Setelah beberapa lama, jalan yang mulus banget itu seketika habis. Berganti menjadi batu-batu kerikil berpasir. Jalan jadi jelek banget, kecepatan motor pun saya kurangi jadi nggak lebih dari 40 km/jam. Lalu ada satu tempat dimana jalan di depan kami ini amblas. Kami terpaksa keluar jalur dan melewati pasir. Pasirnya lumayan dalam, ditambah jalannya agak menanjak membuat Cahyadi harus turun dan mendorong motor.
Dengan medan yang semakin lama semakin di luar perkiraan, saya agak khawatir kalau ban motor bakal bocor. Apalagi setelah melewati jembatan yang menyebrangi muara udah nggak ada lagi pemukiman warga. Hanya ada alam dan kami. Lalu masalah bensin, udah mendekati huruf ‘E’. Sejak berangkat dari Wotgalih kami belum mengisi bensin lagi. Alasannya karena sepanjang jalan nggak ada yang jual. Jangankan bensin, orang dan pemukiman aja nggak ada. Pokoknya, pikiran-pikiran negatif menjalar. Tapi mau gimana lagi, saya nikmati saja perjalanannya.
Hingga akhirnya kami mulai melihat ada satu-dua rumah. Lama-kelamaan semakin banyak dan saat melewati sebuah sekolah (seingat saya SMP), ada tulisan PUGER disana. Ya, kami udah sampai di Puger! Kami di Jember! Sepanjang jalan itu saya melihat ada pantai dan perahu-perahu nelayan. Karena kami udah di Puger tapi nggak tau dimana Pantai Puger yang menjadi tempat wisatanya, kami bertanya pada warga. Ternyata, pantainya masih harus terus lagi.

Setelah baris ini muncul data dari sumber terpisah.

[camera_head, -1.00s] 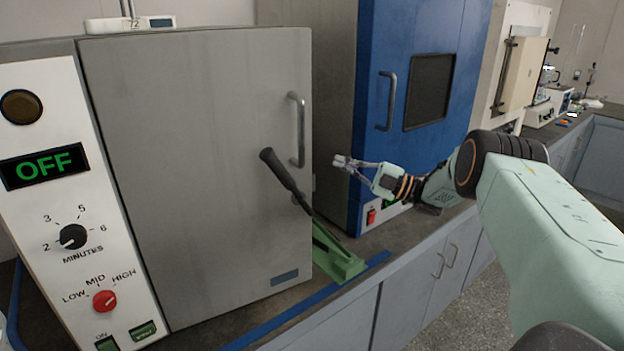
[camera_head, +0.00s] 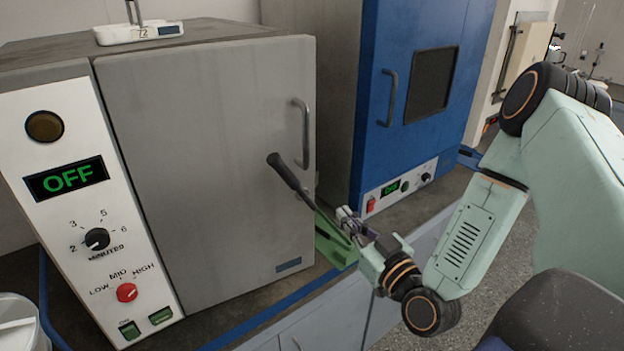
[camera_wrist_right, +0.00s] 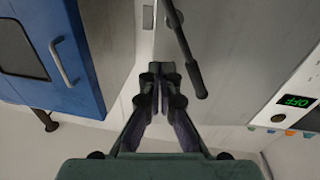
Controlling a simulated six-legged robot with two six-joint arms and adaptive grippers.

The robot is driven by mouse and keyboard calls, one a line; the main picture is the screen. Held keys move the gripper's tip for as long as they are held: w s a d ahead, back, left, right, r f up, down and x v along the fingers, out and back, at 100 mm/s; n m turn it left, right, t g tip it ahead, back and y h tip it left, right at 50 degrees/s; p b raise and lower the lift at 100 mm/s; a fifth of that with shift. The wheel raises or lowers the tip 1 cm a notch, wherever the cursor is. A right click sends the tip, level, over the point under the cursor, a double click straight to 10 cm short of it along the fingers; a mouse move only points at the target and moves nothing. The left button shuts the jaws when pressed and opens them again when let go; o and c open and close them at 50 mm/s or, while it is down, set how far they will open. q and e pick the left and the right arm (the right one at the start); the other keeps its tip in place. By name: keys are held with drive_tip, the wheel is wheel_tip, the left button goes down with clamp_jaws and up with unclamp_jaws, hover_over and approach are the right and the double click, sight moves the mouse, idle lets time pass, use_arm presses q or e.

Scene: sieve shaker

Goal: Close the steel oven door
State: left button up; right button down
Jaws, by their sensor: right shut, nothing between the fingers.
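The steel oven door (camera_head: 205,150) is a grey panel with a vertical bar handle (camera_head: 302,135) near its right edge. It looks flush or nearly flush with the steel oven's body; I cannot tell whether a small gap is left. My right gripper (camera_head: 345,215) is shut and empty, low in front of the door's right edge, close to the green-based lever tool. In the right wrist view the shut fingertips (camera_wrist_right: 160,72) point toward the door (camera_wrist_right: 225,50), which shows upside down. I cannot tell whether they touch anything. My left gripper is not in view.
A green-based tool (camera_head: 333,245) with a black handle (camera_head: 290,180) stands before the door. A blue oven (camera_head: 368,130) stands to the right. The OFF control panel (camera_head: 85,190) is left of the door. A white container (camera_head: 18,325) is at the lower left.

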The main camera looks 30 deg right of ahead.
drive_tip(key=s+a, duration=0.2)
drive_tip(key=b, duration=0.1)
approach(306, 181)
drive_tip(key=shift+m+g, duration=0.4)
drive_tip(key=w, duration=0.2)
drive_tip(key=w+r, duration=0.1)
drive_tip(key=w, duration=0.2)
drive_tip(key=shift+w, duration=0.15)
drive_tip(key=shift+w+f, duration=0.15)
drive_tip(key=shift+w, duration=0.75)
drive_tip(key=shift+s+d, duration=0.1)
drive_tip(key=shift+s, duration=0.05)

Daaan tak lama dari situ, kami akhirnya tiba di Pantai Puger!
pantai puger jember
Nyantai dulu

pantai puger jember
Ombaknya lumayan

Pantainya sepi, entah karena masih pagi ataupun emang suasananya begitu. Warung-warung disekitar pantai juga masih pada tutup. Nggak kayak pantai-pantai di Lumajang yang pasirnya hitam, di Pantai Puger berpasir putih. Di kejauhan, terlihat Pulau Nusa Barong yang samar-samar. Di Pantai Puger dilarang untuk berenang karena ombaknya yang cukup besar. Kami hanya memandangi pantai dengan diterpa sejuknya angin laut. Itu sudah membuat saya nyaman berada di pantai. Kami juga sesekali bermain air di pinggir pantai.
Sebentar saja kami di Pantai Puger. Sekitar jam ½ 11 kami lanjut menuju Kota Jember.